Feedback Corner

Monetary Policy

Open Letter to the President

Open Letter on 2007 Inflation

14 January 2008

Her Excellency
Gloria Macapagal-Arroyo
President of the Republic of the Philippines
Malacañang, Manila

Dear Madame President:

In line with the BSP’s commitment to promote greater understanding of the monetary policy process under the inflation targeting framework, we submit this open letter to the President and the Filipino public to explain why the 2007 average inflation of 2.8 percent stood lower than the Government’s target range of 4.0-5.0 percent. Through this letter, we also explain the thinking behind our monetary policy decisions during the year, as well as our assessment of the inflation outlook and policy directions for 2008 and beyond.
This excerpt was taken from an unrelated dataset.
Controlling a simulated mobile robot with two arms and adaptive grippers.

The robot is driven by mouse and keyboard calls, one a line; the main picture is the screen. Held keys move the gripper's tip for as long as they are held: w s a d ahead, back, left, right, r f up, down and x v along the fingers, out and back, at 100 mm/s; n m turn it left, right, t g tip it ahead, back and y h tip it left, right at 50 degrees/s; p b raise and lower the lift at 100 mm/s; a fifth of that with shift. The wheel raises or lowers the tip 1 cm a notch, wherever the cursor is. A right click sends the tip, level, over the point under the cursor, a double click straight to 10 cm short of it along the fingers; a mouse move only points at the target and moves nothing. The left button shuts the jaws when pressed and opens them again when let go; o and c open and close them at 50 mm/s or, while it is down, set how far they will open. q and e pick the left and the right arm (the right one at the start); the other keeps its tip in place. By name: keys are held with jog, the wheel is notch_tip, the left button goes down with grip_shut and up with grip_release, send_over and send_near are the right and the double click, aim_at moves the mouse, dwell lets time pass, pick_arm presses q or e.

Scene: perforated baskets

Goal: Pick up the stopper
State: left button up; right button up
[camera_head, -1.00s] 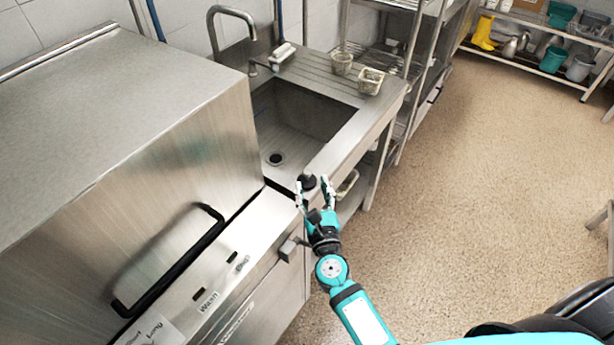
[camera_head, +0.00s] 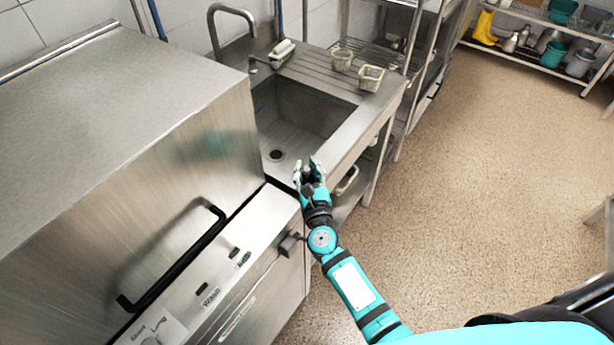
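My right gripper (camera_head: 308,166) is at the front edge of the sink counter, its fingertips pointing away toward the sink. A small dark stopper stood at this spot a second ago; now the gripper's fingers and palm cover that spot. A small dark patch (camera_head: 308,188) shows between the fingers, and I cannot tell if it is the stopper or part of the gripper. I also cannot tell whether the fingers touch or hold the stopper. My left gripper is not in view.
The steel sink (camera_head: 300,118) with its drain lies just beyond the gripper. A steel dishwasher (camera_head: 140,150) with a black handle is close on the left. The floor at right is open.

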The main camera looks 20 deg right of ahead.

The 2007 target was established in December 2005 when oil prices where surging and there were serious threats to inflation from the supply side. At the time, the peso was only beginning to firm up while market sentiment was generally uncertain given the difficult fiscal position.

What happened to prices in 2007?

Price and monetary conditions improved beyond our initial assessment two years back. Headline inflation eased significantly in 2007, supported by generally stable prices for major food items. Food inflation went down significantly from 5.5 percent in 2006 to 3.3 percent in 2007 as prices of all major food items showed modest movement, including rice, even as this commodity recorded higher prices in the second half of 2007. Agricultural production was also boosted by the quick response by the Government to mitigate the impact of the dry spell in the second half of the year. With the two percent adjustment of the Reformed Value Added Tax (RVAT) in February 2006, the fiscal balance bounced back and reversed negative market sentiment resulting in significant capital flows and peso appreciation. The peso appreciation moderated supply-side pressures resulting from higher import prices. In particular, the firm peso mitigated the impact on domestic oil prices of increases in world oil prices during the second half of 2007. The rise in utility rates was also tempered by the strengthening of the peso which allowed downward adjustments in the foreign exchange component of billing rates.

Demand-driven pressures on consumer prices also turned out to be limited in 2007 as evidenced by the slowdown in core inflation to 2.8 percent from 5.5 percent in the previous year. One of the reasons is that wage adjustments in 2007 were lower than what were originally estimated. The accelerating growth of domestic liquidity in the first half of 2007 had been addressed adequately by a package of quick-acting monetary measures implemented in May 1/.

It is important to stress therefore that the perceived risks on inflation were higher two years earlier than what actually materialized in 2007. To a large extent, the cautious monetary stance taken then contributed to the muted demand pressures and anchored the market‘s inflation expectations.

As a result of these developments, inflation averaged 2.8 percent for 2007, lower than the previous year’s 6.2 percent. This was also well below the 4.0-5.0 percent target range for 2007 and the lowest annual average in 21 years.

How did the monetary authorities respond to emerging challenges to the inflation outlook over the policy horizon?

In 2007, domestic price developments and demand conditions remained consistent with the BSP’s expectations of a generally benign inflation outlook for the medium term. Demand indicators reflected modest demand growth, which exerted limited price pressures. Inflation expectations remained well anchored while liquidity growth had been decelerating, reflecting the impact of the monetary measures implemented by the BSP in previous years through increases in the policy rates and in May 2007 through a broadening of the scope of BSP’s open market operations. As a result, the benign inflation outlook and limited demand-side pressures provided scope for monetary policy easing in the second half of 2007. The Monetary Board cut policy rates four times in 2007 in view of favorable inflation readings. Key policy rates were reduced in July, October, November, and December 2007 by a total of 225 basis points for the overnight borrowing facility, and 250 basis points for overnight lending facility. Moreover, the Monetary Board anticipated that amid expectations of slower US and global growth, an accommodative stance could provide support to sustained economic growth.

What is the outlook for inflation and monetary policy?

With these measures undertaken in 2007, headline inflation is expected to be within the 4.0 percent ± 1.0 percentage point target in 2008. Limited demand-based price pressures, as suggested by the stable trend in core inflation in 2007, and manageable inflation expectations support this outlook. Latest forecasts also indicate that average inflation in 2009 is likely to be within the 3.5 percent ± 1.0 percentage point target.

We assure the President that the BSP is closely monitoring developments that could pose upside risks to the inflation outlook, including emerging trends in global commodity prices, to ensure that the monetary policy stance remains consistent with the economy’s momentum for sustained non-inflationary growth. The BSP remains strongly committed to achieving the inflation targets over the medium term and stands ready to act against any emerging risks to the attainment of these targets.

For the consideration of Her Excellency.

Very respectfully,



1/ The Monetary Board approved new monetary measures effective 10 May 2007 which included allowing trust departments of banks to deposit with the BSP; and allowing special deposit account (SDA) placements of banks to be deemed as alternative compliance with the liquidity floor requirements for government deposits.